━━ PROVIDED RECORDS ━━
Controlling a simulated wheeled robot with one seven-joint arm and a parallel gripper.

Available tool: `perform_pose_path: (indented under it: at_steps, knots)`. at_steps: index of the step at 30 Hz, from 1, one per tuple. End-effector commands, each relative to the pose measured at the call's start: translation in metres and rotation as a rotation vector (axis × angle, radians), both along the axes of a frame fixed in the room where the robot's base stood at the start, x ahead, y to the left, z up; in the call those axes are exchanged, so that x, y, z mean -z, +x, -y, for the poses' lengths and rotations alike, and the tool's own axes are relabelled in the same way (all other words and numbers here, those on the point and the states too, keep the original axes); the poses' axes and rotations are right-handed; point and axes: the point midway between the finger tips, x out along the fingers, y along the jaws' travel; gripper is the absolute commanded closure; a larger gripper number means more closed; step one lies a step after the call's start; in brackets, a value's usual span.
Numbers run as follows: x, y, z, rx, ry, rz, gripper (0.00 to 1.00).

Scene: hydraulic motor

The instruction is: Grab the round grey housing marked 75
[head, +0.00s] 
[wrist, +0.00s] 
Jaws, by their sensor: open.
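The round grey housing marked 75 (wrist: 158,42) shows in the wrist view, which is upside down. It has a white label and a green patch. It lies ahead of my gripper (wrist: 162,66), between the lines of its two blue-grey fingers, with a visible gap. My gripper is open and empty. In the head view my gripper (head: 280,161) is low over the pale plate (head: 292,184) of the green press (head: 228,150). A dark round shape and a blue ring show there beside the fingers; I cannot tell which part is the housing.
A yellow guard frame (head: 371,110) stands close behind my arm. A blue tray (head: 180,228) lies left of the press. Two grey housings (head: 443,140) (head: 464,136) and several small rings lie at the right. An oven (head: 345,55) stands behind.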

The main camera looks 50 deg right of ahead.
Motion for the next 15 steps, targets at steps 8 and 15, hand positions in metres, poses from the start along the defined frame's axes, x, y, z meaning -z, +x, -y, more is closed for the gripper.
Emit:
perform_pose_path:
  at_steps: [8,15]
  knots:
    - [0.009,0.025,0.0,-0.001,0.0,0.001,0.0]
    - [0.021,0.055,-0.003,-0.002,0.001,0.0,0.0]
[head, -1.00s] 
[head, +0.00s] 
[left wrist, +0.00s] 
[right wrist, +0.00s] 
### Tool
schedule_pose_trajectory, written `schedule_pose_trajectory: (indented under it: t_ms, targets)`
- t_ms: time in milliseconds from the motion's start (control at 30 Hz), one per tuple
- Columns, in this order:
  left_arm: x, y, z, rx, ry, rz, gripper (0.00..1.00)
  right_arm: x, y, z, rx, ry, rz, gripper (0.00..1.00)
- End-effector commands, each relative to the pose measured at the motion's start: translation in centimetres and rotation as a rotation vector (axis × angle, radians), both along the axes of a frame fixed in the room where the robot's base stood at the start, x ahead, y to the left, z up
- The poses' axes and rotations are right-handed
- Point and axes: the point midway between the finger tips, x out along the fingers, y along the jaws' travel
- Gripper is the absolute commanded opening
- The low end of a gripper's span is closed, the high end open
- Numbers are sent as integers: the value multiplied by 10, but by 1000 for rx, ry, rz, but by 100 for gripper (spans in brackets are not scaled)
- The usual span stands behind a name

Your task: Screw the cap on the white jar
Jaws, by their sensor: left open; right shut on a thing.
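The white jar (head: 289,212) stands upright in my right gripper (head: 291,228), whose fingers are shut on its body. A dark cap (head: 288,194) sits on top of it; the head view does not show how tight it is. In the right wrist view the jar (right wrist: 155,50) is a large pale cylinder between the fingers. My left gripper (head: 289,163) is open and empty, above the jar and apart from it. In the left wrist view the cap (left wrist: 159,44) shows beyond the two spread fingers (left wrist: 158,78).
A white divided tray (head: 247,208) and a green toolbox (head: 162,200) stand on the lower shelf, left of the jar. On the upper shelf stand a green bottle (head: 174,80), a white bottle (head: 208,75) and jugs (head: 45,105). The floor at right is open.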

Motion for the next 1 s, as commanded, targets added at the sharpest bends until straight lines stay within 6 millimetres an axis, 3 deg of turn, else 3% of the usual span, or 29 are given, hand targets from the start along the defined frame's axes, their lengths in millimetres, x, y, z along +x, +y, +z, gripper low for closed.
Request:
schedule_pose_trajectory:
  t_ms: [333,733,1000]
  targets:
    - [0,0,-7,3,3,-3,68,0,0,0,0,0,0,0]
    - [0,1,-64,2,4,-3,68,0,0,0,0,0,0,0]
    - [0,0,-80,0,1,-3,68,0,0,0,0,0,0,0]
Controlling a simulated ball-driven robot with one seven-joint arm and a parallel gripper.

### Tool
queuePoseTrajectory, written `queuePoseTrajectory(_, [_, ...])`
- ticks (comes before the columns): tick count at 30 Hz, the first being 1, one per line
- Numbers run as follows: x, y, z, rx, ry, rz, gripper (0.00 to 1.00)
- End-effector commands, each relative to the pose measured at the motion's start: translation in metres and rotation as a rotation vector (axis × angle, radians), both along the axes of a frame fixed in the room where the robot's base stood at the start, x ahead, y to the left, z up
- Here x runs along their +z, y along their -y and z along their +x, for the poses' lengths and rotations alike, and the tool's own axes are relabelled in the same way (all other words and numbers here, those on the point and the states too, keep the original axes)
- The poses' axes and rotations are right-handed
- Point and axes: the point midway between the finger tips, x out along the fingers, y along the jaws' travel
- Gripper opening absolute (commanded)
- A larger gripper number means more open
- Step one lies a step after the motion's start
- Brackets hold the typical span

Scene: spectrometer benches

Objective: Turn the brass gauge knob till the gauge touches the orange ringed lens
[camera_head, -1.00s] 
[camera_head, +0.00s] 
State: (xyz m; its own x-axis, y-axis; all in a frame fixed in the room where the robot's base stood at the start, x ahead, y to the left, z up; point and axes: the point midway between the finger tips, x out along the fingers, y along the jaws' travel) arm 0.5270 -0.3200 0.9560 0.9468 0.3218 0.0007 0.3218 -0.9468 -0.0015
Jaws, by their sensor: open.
━━━
EXERCISE AIM
Above are some records. Print them all exactly.

RESPONSE
Controlling a simulated wheeled robot with one seven-joint arm and a parallel gripper.

Available tool: `perform_pose_path: (indented under it: at_steps, knots)`. at_steps: index of the step at 30 Hz, from 1, one per tuple. End-effector commands, each relative to the pose measured at the call's start: translation in metres and rotation as a rotation vector (axis × angle, radians), both along the axes of a frame fixed in the room where the robot's base stood at the start, x ahead, y to the left, z up; in the call those axes are exchanged, so that x, y, z mean -z, +x, -y, for the poses' lengths and rotations alike, and the tool's own axes are relabelled in the same way (all other words and numbers here, those on the point and the states too, keep the original axes); the poses' axes and rotations are right-handed; point and axes: the point midway between the finger tips, x out along the fingers, y along the jaws' travel; gripper is the absolute commanded closure; a larger gripper number means more closed; step one lies a step after the call's start; in brackets, a value's usual span.
Numbers run as follows: x, y, z, rx, ry, rz, gripper (0.00 to 1.00).

Scene: hydraulic motor

The instruction is: Grab the round grey housing marked 75
[head, +0.00s] 
[wrist, +0.00s] 
Jaws, by their sensor: open.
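The round grey housing marked 75 (wrist: 158,42) shows in the wrist view, which is upside down. It has a white label and a green patch. It lies ahead of my gripper (wrist: 162,66), between the lines of its two blue-grey fingers, with a visible gap. My gripper is open and empty. In the head view my gripper (head: 280,161) is low over the pale plate (head: 292,184) of the green press (head: 228,150). A dark round shape and a blue ring show there beside the fingers; I cannot tell which part is the housing.
A yellow guard frame (head: 371,110) stands close behind my arm. A blue tray (head: 180,228) lies left of the press. Two grey housings (head: 443,140) (head: 464,136) and several small rings lie at the right. An oven (head: 345,55) stands behind.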

The main camera looks 50 deg right of ahead.
Motion for the next 15 steps, targets at steps 8 and 15, hand positions in metres, poses from the start along the defined frame's axes, x, y, z meaning -z, +x, -y, more is closed for the gripper.
Emit:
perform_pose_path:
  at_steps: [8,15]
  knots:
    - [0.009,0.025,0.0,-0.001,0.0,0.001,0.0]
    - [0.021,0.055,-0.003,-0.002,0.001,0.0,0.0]
[head, -1.00s] 
[head, +0.00s] 
[left wrist, +0.00s] 
[right wrist, +0.00s] 
### Tool
schedule_pose_trajectory, written `schedule_pose_trajectory: (indented under it: t_ms, targets)`
- t_ms: time in milliseconds from the motion's start (control at 30 Hz), one per tuple
- Columns, in this order:
  left_arm: x, y, z, rx, ry, rz, gripper (0.00..1.00)
  right_arm: x, y, z, rx, ry, rz, gripper (0.00..1.00)
- End-effector commands, each relative to the pose measured at the motion's start: translation in centimetres and rotation as a rotation vector (axis × angle, radians), both along the axes of a frame fixed in the room where the robot's base stood at the start, x ahead, y to the left, z up
- The poses' axes and rotations are right-handed
- Point and axes: the point midway between the finger tips, x out along the fingers, y along the jaws' travel
- Gripper is the absolute commanded opening
- The low end of a gripper's span is closed, the high end open
- Numbers are sent as integers: the value multiplied by 10, but by 1000 for rx, ry, rz, but by 100 for gripper (spans in brackets are not scaled)
- The usual span stands behind a name

Your task: Screw the cap on the white jar
Jaws, by their sensor: left open; right shut on a thing.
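The white jar (head: 289,212) stands upright in my right gripper (head: 291,228), whose fingers are shut on its body. A dark cap (head: 288,194) sits on top of it; the head view does not show how tight it is. In the right wrist view the jar (right wrist: 155,50) is a large pale cylinder between the fingers. My left gripper (head: 289,163) is open and empty, above the jar and apart from it. In the left wrist view the cap (left wrist: 159,44) shows beyond the two spread fingers (left wrist: 158,78).
A white divided tray (head: 247,208) and a green toolbox (head: 162,200) stand on the lower shelf, left of the jar. On the upper shelf stand a green bottle (head: 174,80), a white bottle (head: 208,75) and jugs (head: 45,105). The floor at right is open.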

Motion for the next 1 s, as commanded, targets added at the sharpest bends until straight lines stay within 6 millimetres an axis, 3 deg of turn, else 3% of the usual span, or 29 are given, hand targets from the start along the defined frame's axes, their lengths in millimetres, x, y, z along +x, +y, +z, gripper low for closed.
Request:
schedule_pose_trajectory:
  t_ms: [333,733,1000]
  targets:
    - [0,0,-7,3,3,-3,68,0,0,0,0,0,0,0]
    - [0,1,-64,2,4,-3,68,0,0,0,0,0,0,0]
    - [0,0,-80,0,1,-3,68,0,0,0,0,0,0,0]
Controlling a simulated ball-driven robot with one seven-joint arm and a parallel gripper.

### Tool
queuePoseTrajectory, written `queuePoseTrajectory(_, [_, ...])`
- ticks (comes before the columns): tick count at 30 Hz, the first being 1, one per line
- Numbers run as follows: x, y, z, rx, ry, rz, gripper (0.00 to 1.00)
- End-effector commands, each relative to the pose measured at the motion's start: translation in metres and rotation as a rotation vector (axis × angle, radians), both along the axes of a frame fixed in the room where the robot's base stood at the start, x ahead, y to the left, z up
- Here x runs along their +z, y along their -y and z along their +x, for the poses' lengths and rotations alike, and the tool's own axes are relabelled in the same way (all other words and numbers here, those on the point and the states too, keep the original axes)
- The poses' axes and rotations are right-handed
- Point and axes: the point midway between the finger tips, x out along the fingers, y along the jaws' travel
- Gripper opening absolute (commanded)
- A larger gripper number means more open
- Step one lies a step after the motion's start
- Brackets hold the typical span

Scene: spectrometer benches

Objective: Turn the brass gauge knob till the gauge touches the orange ringed lens
[camera_head, -1.00s] 
[camera_head, +0.00s] 
State: (xyz m; its own x-axis, y-axis; all in a frame fixed in the room where the robot's base stood at the start, x ahead, y to the left, z up; point and axes: the point midway between the finger tips, x out along the fingers, y along the jaws' travel) arm 0.5270 -0.3200 0.9560 0.9468 0.3218 0.0007 0.3218 -0.9468 -0.0015
Jaws, by their sensor: open.

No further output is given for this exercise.